* _Do this_:
Copy every line of the data that contains the string "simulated".

* _Exercise inputs_:
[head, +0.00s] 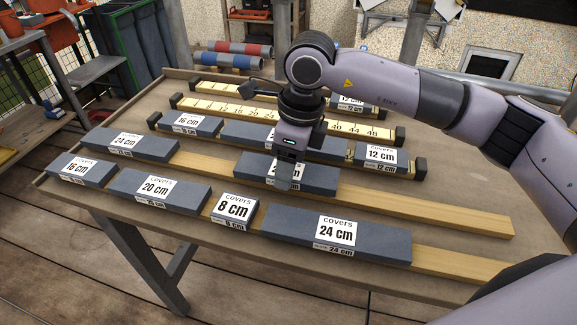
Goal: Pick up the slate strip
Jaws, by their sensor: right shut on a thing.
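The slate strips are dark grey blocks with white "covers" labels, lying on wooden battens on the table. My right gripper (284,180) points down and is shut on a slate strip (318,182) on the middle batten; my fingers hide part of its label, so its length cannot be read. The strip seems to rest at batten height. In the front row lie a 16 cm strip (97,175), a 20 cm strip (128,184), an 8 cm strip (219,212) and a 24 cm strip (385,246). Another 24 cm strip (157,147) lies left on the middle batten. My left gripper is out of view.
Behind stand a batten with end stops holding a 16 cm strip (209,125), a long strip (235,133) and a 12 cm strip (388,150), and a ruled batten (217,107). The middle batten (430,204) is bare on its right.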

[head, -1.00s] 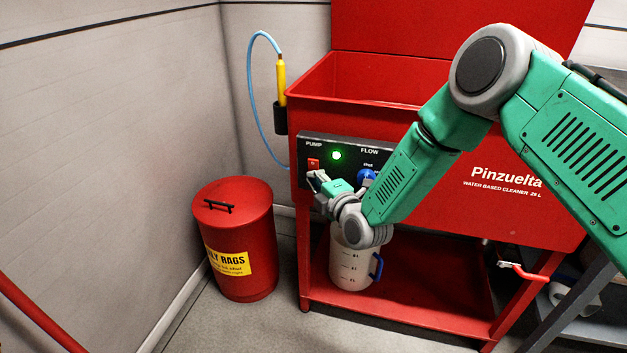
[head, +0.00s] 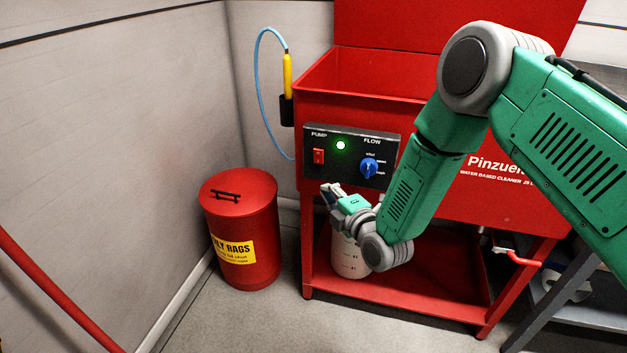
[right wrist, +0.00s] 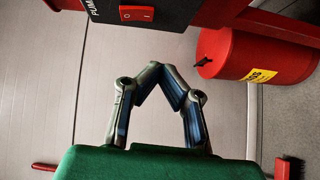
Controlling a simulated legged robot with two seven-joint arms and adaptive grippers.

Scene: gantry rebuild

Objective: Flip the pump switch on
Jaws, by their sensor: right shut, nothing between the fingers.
--
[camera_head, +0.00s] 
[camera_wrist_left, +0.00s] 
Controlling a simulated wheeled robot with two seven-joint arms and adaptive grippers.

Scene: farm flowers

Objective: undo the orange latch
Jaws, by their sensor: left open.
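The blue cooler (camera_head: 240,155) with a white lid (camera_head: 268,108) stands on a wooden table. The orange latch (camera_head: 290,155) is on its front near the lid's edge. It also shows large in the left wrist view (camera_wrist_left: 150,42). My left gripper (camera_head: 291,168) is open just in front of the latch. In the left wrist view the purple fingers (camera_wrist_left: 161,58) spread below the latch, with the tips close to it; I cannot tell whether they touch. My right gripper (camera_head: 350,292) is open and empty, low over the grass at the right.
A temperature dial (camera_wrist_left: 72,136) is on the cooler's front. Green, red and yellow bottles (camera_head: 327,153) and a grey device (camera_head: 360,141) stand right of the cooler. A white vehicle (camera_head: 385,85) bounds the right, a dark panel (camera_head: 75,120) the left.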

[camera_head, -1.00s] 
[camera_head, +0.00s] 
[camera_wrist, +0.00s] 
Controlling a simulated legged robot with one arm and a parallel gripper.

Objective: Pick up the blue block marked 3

* _Response_:
Controlling a simulated legged robot with two seven-joint arms and adaptive grippers.
Controlling a simulated wheeled robot with two seven-joint arms and adaptive grippers.
Controlling a simulated legged robot with one arm and a parallel gripper.

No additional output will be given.